B. L'action en concurrence déloyale
15. Voyant dans l'article en question une publicité contraire au code de déontologie, des confrères du Dr Barthold s'en plaignirent à l'association "PRO HONORE - Verein für Treu und Glauben im Geschäftsleben e.V." ("Association Pro Honore pour la loyauté en affaires" - "Pro Honore"). Fondée en 1925 par les commerçants de Hambourg, elle a pour objet "de veiller à l'honnêteté et à la bonne foi dans tous les domaines de la vie économique" et "lutte notamment contre la concurrence déloyale, la fraude en matière de crédits et la corruption" (article 2 des statuts du 26 septembre 1979).
Entre 1978 et le 30 septembre 1980, Pro Honore travaillait simultanément comme filiale de la Zentrale zur Bekämpfung unlauteren Wettbewerbs e.V. Frankfurt am Main (l'Agence centrale de Francfort-sur-le-Main pour la lutte contre la concurrence déloyale - "l'Agence centrale"). Cette dernière, qui s'emploie depuis des décennies à réprimer la concurrence déloyale, compte parmi ses adhérents toutes les chambres d'industrie, de commerce et d'artisanat et quelque 400 autres associations, y compris l'Association fédérale des vétérinaires. L'Ordre des vétérinaires de Hambourg et la Deutsche Tierärzteschaft e.V., qui coiffe les Ordres et les associations privées de vétérinaires, ne sont pas membres de l'Agence centrale.
Aux termes de l'article 13 de la loi du 7 juin 1909 contre la concurrence déloyale (Gesetz gegen den unlauteren Wettbewerb - "la loi de 1909"), Pro Honore et l'Agence centrale peuvent intenter contre ceux qui participent à la vie économique des actions visant à les empêcher de porter atteinte à certaines normes de cette loi.
16. Le 4 septembre 1978, Pro Honore adressa une lettre au requérant.
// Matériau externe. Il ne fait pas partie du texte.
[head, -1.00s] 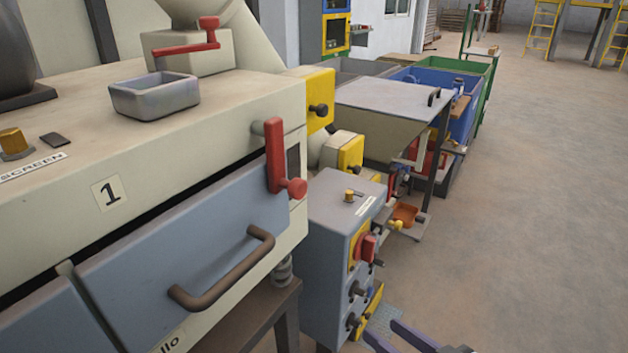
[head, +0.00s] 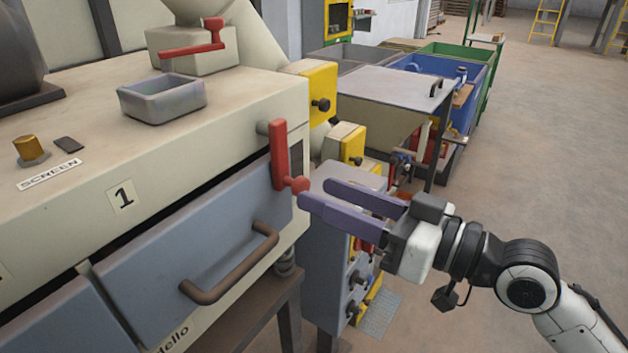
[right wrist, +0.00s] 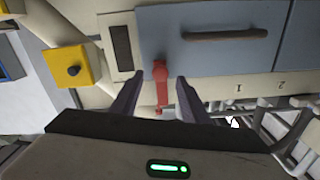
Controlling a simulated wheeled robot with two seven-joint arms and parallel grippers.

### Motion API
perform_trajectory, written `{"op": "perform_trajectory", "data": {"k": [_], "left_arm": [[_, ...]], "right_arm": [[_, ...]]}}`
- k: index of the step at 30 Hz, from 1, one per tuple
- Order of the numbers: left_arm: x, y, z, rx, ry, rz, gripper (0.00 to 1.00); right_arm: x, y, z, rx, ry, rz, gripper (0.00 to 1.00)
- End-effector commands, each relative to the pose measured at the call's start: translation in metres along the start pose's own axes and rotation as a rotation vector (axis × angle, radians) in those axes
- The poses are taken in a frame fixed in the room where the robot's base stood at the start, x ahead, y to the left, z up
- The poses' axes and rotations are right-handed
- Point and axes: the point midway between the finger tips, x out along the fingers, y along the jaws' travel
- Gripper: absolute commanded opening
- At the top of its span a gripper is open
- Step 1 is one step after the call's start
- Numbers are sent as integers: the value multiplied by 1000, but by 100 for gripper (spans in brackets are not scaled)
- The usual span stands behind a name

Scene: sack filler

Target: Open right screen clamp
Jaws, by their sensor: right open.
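The right screen clamp (head: 279,155) is a red lever with a round red knob at its lower end, on the front right corner of the screen machine. It stands upright in the head view, against the right end of the grey drawer front (head: 195,255). My right gripper (head: 312,192) is open, its purple fingertips close to the knob. In the right wrist view the red clamp (right wrist: 161,88) shows between the two fingers (right wrist: 157,82). I cannot tell whether the fingers touch it. My left gripper is not in view.
A dark handle (head: 235,270) sticks out of the drawer front. A yellow box with a black knob (head: 316,95) is just right of the clamp. A grey control cabinet (head: 325,265) stands below my right gripper. The floor (head: 560,150) to the right is clear.

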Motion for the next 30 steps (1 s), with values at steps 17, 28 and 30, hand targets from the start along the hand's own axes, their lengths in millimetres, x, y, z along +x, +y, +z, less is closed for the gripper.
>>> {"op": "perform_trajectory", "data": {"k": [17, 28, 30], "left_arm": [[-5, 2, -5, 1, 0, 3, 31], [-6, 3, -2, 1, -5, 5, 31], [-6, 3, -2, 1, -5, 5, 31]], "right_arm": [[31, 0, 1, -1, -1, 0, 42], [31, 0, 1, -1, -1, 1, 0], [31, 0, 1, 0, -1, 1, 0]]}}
Des vétérinaires, écrivait-elle, lui avaient appris qu'il avait "suscité ou toléré, dans le Hamburger Abendblatt du 24 août 1978, de la publicité pour [son] propre compte". Et de citer certains passages de l'article incriminé. D'après l'association l'intéressé avait ainsi enfreint l'article 1 de la loi de 1909, combiné avec l'article 7 du code de déontologie.